↓

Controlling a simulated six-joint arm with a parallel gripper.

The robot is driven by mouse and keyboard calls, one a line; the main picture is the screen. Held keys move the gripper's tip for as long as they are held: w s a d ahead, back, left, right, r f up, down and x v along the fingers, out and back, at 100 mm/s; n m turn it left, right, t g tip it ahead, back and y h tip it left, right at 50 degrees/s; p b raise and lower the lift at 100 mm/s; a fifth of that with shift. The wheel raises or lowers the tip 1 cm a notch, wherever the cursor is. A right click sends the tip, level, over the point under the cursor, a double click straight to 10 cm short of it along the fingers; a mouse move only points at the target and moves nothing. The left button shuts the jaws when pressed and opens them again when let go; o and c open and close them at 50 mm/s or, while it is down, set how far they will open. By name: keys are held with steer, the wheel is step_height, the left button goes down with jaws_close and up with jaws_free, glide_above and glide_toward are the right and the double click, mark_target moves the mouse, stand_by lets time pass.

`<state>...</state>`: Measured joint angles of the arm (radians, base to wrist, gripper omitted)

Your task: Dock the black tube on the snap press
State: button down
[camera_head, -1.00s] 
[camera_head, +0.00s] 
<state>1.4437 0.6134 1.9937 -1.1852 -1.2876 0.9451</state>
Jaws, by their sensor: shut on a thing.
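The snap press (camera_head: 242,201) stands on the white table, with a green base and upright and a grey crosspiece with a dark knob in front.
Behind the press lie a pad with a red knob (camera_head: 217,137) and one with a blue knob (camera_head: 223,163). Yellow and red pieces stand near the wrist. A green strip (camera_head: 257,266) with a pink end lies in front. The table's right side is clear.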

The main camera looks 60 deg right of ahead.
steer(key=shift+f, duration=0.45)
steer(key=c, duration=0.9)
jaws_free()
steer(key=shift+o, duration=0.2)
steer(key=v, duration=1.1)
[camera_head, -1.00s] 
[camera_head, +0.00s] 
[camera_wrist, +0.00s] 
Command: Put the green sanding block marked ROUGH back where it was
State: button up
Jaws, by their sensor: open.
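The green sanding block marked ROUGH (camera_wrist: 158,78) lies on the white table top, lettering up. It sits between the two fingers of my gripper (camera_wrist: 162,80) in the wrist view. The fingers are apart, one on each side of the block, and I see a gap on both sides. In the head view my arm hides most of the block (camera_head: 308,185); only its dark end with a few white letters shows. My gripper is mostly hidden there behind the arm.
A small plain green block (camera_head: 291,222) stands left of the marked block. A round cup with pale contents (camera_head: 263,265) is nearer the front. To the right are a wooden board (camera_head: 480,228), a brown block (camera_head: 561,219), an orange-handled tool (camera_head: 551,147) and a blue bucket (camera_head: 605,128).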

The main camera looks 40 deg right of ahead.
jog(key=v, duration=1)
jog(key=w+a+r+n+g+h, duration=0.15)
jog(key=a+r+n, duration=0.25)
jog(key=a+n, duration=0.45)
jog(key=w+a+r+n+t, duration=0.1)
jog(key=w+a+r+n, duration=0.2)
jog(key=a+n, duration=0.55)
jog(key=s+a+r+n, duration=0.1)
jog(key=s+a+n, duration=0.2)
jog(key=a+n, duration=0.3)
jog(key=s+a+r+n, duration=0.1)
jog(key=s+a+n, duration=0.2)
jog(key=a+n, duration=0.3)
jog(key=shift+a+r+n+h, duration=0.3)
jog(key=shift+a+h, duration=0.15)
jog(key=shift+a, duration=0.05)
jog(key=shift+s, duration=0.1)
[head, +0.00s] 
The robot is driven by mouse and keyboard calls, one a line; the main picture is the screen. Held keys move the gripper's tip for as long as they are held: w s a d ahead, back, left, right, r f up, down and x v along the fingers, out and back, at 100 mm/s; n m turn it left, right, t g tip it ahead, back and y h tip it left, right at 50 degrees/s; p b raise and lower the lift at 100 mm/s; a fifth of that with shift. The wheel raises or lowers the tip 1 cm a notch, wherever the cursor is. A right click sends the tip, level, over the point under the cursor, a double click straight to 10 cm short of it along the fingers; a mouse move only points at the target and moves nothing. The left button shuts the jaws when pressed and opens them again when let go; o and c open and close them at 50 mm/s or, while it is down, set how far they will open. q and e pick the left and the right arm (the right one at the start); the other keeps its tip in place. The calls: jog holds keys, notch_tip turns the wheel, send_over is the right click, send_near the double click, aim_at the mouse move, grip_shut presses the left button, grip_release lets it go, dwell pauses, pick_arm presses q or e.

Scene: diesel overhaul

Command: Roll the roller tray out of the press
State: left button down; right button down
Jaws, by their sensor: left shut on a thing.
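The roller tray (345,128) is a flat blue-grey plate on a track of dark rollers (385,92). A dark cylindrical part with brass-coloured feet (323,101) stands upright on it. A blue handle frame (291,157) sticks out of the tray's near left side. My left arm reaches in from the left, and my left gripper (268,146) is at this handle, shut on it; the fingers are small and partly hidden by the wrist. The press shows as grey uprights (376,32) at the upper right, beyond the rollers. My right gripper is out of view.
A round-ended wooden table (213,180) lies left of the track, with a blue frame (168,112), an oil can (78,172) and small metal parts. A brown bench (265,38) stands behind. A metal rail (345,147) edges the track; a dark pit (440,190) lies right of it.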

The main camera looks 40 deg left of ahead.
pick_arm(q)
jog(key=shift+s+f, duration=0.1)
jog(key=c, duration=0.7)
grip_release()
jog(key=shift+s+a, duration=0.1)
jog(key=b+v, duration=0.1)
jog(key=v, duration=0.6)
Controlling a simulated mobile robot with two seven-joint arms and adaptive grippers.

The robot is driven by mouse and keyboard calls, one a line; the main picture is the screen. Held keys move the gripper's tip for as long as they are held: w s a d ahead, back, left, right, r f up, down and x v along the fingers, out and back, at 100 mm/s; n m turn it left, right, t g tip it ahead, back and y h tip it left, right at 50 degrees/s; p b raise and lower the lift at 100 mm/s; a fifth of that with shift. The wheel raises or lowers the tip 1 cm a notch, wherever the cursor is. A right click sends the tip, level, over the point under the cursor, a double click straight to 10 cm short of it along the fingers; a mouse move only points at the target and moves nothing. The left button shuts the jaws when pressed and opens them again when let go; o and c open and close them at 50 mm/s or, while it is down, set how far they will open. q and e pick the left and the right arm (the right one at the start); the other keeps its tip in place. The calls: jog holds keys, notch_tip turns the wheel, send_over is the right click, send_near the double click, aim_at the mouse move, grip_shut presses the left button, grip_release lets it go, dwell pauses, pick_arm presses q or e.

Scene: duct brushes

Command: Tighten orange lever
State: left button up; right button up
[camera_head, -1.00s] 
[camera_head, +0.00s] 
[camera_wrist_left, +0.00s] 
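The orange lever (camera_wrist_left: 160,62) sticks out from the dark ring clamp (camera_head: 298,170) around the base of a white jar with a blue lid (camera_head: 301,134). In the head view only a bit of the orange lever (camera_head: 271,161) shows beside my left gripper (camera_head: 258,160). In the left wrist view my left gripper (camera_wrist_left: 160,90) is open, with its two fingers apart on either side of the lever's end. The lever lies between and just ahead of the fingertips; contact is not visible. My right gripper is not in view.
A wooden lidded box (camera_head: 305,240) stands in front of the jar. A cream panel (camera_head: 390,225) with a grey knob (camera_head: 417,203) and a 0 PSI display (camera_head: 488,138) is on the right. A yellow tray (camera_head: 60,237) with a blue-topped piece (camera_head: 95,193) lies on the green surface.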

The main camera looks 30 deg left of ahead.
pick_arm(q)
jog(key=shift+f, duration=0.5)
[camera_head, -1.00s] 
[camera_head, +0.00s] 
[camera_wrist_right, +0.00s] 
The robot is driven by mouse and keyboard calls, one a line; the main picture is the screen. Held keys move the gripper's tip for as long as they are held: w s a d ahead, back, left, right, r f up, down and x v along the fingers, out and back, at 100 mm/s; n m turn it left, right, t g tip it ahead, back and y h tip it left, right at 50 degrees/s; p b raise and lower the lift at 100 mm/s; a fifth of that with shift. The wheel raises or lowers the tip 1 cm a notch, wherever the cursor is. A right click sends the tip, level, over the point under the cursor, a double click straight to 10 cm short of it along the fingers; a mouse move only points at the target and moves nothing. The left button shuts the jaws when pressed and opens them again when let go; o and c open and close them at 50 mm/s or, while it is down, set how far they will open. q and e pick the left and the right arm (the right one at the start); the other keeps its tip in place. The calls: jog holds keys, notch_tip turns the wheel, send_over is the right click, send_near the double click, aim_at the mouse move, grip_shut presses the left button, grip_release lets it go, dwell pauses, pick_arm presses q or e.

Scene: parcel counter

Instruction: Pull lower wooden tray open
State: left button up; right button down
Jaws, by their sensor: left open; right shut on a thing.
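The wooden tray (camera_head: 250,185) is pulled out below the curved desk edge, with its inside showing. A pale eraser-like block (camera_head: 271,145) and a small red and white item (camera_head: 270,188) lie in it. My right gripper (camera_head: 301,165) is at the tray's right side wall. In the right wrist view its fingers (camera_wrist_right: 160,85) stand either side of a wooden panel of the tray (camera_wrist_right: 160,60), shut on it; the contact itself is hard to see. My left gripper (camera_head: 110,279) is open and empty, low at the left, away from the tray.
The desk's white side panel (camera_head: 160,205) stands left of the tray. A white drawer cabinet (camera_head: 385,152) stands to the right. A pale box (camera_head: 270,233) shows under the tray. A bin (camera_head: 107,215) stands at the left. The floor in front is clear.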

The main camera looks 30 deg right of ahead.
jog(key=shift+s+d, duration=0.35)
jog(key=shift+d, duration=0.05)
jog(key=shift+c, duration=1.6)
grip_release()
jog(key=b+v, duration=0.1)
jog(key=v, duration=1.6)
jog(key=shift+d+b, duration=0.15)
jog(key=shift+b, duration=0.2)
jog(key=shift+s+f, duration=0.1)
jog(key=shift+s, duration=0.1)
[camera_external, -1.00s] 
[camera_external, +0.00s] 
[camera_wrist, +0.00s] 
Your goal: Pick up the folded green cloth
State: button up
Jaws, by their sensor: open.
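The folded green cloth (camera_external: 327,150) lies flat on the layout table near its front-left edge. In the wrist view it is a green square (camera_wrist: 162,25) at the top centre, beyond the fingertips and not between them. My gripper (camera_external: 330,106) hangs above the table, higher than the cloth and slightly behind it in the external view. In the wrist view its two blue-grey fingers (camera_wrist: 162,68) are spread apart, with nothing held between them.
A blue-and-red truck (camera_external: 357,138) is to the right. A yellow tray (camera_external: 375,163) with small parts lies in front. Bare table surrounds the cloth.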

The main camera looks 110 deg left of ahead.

↑

EXERCISE:
Reply with the number of lines in the preceding entries that contain "joint", and no other words.

RESULT BELOW:
3